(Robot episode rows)
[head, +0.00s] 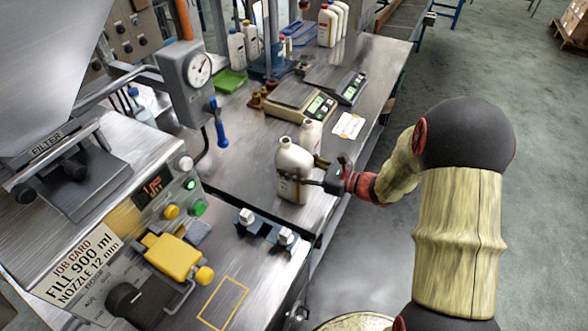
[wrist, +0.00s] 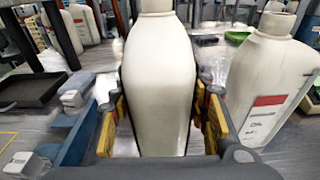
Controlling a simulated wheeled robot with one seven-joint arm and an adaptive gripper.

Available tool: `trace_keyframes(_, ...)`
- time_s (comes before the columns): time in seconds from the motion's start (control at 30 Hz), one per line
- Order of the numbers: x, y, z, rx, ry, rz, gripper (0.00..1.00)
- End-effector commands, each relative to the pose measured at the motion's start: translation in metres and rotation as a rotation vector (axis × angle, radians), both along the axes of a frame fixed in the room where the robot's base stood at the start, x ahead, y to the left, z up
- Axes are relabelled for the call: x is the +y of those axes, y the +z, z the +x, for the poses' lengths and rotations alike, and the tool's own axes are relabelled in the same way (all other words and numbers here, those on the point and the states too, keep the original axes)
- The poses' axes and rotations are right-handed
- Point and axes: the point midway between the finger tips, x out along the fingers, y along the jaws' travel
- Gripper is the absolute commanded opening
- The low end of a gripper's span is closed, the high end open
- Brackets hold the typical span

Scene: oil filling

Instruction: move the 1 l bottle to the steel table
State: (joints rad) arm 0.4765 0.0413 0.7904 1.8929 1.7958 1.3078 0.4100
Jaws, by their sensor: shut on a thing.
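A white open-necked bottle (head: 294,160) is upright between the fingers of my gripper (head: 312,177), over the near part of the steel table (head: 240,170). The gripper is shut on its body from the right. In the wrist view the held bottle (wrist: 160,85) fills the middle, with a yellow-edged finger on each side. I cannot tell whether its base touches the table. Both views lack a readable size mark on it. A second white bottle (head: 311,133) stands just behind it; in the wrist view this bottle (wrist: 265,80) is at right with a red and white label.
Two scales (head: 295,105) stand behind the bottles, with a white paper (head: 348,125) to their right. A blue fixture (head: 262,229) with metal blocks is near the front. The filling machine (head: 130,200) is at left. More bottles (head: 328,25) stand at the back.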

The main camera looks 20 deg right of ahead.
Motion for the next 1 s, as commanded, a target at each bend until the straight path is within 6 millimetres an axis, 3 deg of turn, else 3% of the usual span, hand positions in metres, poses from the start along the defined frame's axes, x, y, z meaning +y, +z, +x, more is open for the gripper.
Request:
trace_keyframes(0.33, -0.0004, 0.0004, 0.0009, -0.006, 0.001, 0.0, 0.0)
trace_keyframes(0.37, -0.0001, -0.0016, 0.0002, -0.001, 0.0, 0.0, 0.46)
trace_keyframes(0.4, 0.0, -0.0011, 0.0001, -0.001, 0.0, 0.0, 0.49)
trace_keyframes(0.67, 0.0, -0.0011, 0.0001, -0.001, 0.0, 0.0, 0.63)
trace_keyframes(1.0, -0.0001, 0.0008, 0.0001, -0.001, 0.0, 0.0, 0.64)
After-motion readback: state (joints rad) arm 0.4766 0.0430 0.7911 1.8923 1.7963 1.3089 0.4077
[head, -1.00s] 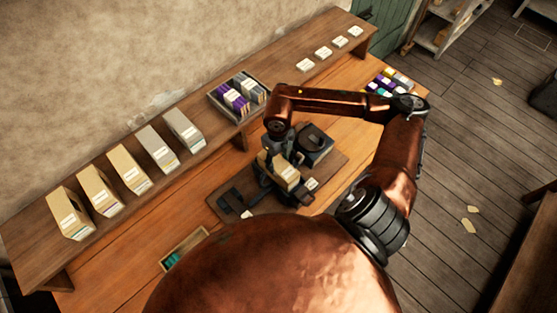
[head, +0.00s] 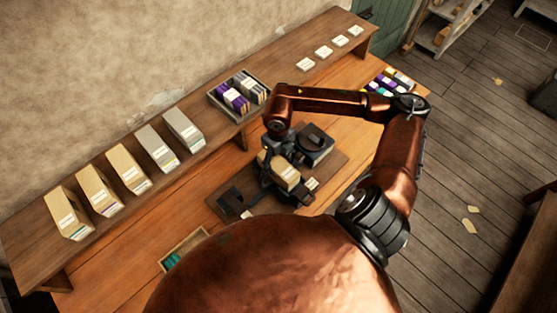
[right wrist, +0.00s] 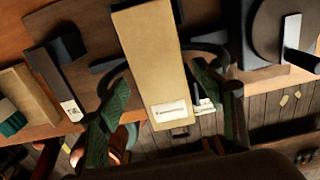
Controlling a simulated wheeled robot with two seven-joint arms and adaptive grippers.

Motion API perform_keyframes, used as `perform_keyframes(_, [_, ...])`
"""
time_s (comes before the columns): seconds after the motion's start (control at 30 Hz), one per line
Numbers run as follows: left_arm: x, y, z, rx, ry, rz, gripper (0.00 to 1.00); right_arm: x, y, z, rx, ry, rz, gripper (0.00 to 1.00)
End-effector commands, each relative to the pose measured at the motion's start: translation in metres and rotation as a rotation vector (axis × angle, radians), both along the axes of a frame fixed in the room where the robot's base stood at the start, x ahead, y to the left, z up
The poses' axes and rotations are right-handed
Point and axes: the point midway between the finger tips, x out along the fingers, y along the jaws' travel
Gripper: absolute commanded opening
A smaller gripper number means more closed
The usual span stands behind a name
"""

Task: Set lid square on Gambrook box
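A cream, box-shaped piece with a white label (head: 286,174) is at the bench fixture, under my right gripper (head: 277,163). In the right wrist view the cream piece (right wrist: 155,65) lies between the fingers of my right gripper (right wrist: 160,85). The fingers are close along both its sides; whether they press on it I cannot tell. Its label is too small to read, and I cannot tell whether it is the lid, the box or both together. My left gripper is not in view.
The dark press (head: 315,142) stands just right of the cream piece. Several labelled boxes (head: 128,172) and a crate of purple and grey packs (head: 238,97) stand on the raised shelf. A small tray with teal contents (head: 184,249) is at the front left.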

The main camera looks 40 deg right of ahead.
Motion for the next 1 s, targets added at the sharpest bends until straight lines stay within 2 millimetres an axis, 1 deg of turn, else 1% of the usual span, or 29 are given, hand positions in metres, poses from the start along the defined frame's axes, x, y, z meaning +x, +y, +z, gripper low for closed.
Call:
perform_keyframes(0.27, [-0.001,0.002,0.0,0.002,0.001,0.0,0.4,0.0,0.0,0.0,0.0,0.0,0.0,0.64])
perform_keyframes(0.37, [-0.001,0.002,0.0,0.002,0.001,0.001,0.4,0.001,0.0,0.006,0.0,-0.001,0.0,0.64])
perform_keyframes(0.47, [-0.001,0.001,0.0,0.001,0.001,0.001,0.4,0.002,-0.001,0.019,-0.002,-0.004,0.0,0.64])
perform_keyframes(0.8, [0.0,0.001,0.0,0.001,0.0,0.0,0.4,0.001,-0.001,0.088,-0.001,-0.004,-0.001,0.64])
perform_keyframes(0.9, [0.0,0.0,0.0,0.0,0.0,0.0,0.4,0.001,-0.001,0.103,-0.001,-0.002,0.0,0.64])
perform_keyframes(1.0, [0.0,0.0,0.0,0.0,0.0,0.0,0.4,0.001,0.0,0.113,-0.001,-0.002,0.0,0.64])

---

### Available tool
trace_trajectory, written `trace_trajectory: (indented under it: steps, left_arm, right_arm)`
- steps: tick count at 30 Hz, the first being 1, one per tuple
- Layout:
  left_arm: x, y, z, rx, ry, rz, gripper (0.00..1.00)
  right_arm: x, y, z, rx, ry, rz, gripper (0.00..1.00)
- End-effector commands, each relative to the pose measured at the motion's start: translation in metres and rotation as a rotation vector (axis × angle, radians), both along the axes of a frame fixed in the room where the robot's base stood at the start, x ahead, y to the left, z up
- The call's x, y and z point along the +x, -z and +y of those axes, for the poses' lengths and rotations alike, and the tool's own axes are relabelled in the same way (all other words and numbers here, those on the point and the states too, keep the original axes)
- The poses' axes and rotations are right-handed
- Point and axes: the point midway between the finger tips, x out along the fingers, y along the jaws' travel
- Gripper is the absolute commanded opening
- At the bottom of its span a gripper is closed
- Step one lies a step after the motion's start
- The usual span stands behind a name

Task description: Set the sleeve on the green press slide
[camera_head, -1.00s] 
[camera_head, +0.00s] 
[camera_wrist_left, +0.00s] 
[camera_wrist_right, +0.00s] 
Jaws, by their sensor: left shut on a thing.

...

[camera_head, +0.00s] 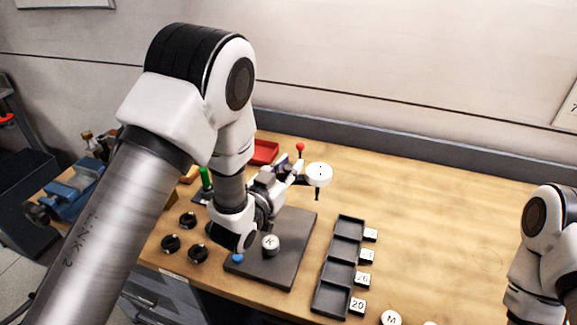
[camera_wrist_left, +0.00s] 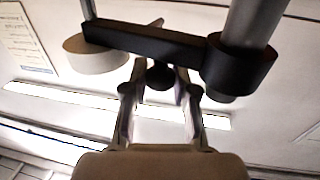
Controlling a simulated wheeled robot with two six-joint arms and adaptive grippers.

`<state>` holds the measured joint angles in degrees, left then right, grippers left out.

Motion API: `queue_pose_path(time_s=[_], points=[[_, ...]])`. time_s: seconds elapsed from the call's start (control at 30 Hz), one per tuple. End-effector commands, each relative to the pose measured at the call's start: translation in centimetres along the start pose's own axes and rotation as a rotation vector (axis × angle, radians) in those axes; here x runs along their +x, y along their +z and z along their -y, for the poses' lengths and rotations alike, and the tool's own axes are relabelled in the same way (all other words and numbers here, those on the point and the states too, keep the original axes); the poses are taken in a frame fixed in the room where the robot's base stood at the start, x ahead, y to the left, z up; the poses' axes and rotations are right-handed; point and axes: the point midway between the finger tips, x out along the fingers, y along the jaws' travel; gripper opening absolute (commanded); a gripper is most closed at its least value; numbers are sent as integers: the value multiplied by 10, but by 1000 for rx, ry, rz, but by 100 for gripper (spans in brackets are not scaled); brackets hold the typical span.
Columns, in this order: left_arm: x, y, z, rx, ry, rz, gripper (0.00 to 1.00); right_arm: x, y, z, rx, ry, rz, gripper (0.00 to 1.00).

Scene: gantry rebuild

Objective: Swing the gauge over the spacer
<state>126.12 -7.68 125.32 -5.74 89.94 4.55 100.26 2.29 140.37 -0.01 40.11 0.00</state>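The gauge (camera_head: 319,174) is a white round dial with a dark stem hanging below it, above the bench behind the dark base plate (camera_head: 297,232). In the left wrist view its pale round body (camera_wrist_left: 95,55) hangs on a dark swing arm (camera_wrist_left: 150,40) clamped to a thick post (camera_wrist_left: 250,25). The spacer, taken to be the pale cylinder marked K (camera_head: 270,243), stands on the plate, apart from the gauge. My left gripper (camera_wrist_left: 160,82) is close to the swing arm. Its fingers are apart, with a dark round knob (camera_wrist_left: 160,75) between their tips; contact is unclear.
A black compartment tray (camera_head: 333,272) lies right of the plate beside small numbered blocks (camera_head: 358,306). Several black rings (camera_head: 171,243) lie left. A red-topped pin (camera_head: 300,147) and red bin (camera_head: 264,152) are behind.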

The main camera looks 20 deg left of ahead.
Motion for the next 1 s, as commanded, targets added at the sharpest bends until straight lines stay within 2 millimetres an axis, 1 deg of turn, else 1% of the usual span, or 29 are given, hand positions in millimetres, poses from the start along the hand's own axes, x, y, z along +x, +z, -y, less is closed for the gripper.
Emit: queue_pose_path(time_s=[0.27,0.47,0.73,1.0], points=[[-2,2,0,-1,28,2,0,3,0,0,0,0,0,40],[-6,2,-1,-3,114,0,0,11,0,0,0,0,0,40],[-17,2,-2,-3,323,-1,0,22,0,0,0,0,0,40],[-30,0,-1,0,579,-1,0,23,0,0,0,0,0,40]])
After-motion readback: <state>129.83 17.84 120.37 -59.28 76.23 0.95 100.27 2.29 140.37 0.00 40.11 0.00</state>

## Written problem
Of all the entries above, repeat only the lines from the line that has "Scene: oil filling" to the line that has "The main camera looks 20 deg right of ahead.", both lines included, exactly.

## Task solution
Scene: oil filling

Instruction: move the 1 l bottle to the steel table
State: (joints rad) arm 0.4765 0.0413 0.7904 1.8929 1.7958 1.3078 0.4100
Jaws, by their sensor: shut on a thing.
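A white open-necked bottle (head: 294,160) is upright between the fingers of my gripper (head: 312,177), over the near part of the steel table (head: 240,170). The gripper is shut on its body from the right. In the wrist view the held bottle (wrist: 160,85) fills the middle, with a yellow-edged finger on each side. I cannot tell whether its base touches the table. Both views lack a readable size mark on it. A second white bottle (head: 311,133) stands just behind it; in the wrist view this bottle (wrist: 265,80) is at right with a red and white label.
Two scales (head: 295,105) stand behind the bottles, with a white paper (head: 348,125) to their right. A blue fixture (head: 262,229) with metal blocks is near the front. The filling machine (head: 130,200) is at left. More bottles (head: 328,25) stand at the back.

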The main camera looks 20 deg right of ahead.

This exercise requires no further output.